___ DATASET EXCERPT

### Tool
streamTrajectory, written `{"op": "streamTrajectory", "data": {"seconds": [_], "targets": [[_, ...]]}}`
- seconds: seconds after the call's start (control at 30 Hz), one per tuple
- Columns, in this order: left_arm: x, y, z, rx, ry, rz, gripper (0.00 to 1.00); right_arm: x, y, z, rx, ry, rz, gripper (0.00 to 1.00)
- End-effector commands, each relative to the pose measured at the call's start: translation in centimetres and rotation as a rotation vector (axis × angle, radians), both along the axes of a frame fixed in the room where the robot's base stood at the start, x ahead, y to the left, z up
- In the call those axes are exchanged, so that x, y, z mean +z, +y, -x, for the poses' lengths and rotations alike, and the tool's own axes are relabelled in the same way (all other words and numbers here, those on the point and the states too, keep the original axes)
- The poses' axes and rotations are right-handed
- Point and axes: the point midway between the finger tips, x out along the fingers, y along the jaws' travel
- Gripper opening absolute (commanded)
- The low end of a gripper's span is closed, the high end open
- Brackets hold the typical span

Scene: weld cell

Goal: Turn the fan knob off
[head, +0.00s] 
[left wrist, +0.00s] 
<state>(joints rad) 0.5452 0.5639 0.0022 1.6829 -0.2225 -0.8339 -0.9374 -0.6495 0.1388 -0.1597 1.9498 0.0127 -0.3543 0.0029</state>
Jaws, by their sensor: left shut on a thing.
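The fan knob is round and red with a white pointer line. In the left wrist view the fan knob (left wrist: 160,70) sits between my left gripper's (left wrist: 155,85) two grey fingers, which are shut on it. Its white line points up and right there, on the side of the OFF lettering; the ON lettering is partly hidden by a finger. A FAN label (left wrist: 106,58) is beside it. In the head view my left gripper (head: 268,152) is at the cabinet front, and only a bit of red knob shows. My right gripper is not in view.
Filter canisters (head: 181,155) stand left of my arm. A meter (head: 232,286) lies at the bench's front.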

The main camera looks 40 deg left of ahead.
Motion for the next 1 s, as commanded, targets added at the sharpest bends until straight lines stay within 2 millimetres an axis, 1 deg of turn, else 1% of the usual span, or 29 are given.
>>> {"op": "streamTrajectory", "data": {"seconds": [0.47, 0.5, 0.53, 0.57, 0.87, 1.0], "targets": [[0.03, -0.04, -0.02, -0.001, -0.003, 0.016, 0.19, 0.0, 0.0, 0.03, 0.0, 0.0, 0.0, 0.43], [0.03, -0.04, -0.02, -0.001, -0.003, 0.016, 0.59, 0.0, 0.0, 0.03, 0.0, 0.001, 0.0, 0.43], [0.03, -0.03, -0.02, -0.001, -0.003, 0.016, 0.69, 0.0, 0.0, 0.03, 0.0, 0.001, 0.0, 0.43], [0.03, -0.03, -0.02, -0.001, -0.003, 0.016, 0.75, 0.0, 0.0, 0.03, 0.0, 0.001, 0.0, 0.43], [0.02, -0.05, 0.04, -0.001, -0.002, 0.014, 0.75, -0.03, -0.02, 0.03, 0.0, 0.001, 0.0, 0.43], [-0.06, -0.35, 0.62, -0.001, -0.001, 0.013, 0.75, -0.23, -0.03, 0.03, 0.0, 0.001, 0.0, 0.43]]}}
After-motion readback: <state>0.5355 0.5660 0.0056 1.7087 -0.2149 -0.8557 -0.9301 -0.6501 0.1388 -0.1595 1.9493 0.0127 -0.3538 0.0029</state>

______

* **PROBLEM STATEMENT**:
Type out the whole listing above again, exactly as it stands.

* **EXPECTED ANSWER**:
### Tool
streamTrajectory, written `{"op": "streamTrajectory", "data": {"seconds": [_], "targets": [[_, ...]]}}`
- seconds: seconds after the call's start (control at 30 Hz), one per tuple
- Columns, in this order: left_arm: x, y, z, rx, ry, rz, gripper (0.00 to 1.00); right_arm: x, y, z, rx, ry, rz, gripper (0.00 to 1.00)
- End-effector commands, each relative to the pose measured at the call's start: translation in centimetres and rotation as a rotation vector (axis × angle, radians), both along the axes of a frame fixed in the room where the robot's base stood at the start, x ahead, y to the left, z up
- In the call those axes are exchanged, so that x, y, z mean +z, +y, -x, for the poses' lengths and rotations alike, and the tool's own axes are relabelled in the same way (all other words and numbers here, those on the point and the states too, keep the original axes)
- The poses' axes and rotations are right-handed
- Point and axes: the point midway between the finger tips, x out along the fingers, y along the jaws' travel
- Gripper opening absolute (commanded)
- The low end of a gripper's span is closed, the high end open
- Brackets hold the typical span

Scene: weld cell

Goal: Turn the fan knob off
[head, +0.00s] 
[left wrist, +0.00s] 
<state>(joints rad) 0.5452 0.5639 0.0022 1.6829 -0.2225 -0.8339 -0.9374 -0.6495 0.1388 -0.1597 1.9498 0.0127 -0.3543 0.0029</state>
Jaws, by their sensor: left shut on a thing.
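The fan knob is round and red with a white pointer line. In the left wrist view the fan knob (left wrist: 160,70) sits between my left gripper's (left wrist: 155,85) two grey fingers, which are shut on it. Its white line points up and right there, on the side of the OFF lettering; the ON lettering is partly hidden by a finger. A FAN label (left wrist: 106,58) is beside it. In the head view my left gripper (head: 268,152) is at the cabinet front, and only a bit of red knob shows. My right gripper is not in view.
Filter canisters (head: 181,155) stand left of my arm. A meter (head: 232,286) lies at the bench's front.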

The main camera looks 40 deg left of ahead.
Motion for the next 1 s, as commanded, targets added at the sharpest bends until straight lines stay within 2 millimetres an axis, 1 deg of turn, else 1% of the usual span, or 29 are given.
>>> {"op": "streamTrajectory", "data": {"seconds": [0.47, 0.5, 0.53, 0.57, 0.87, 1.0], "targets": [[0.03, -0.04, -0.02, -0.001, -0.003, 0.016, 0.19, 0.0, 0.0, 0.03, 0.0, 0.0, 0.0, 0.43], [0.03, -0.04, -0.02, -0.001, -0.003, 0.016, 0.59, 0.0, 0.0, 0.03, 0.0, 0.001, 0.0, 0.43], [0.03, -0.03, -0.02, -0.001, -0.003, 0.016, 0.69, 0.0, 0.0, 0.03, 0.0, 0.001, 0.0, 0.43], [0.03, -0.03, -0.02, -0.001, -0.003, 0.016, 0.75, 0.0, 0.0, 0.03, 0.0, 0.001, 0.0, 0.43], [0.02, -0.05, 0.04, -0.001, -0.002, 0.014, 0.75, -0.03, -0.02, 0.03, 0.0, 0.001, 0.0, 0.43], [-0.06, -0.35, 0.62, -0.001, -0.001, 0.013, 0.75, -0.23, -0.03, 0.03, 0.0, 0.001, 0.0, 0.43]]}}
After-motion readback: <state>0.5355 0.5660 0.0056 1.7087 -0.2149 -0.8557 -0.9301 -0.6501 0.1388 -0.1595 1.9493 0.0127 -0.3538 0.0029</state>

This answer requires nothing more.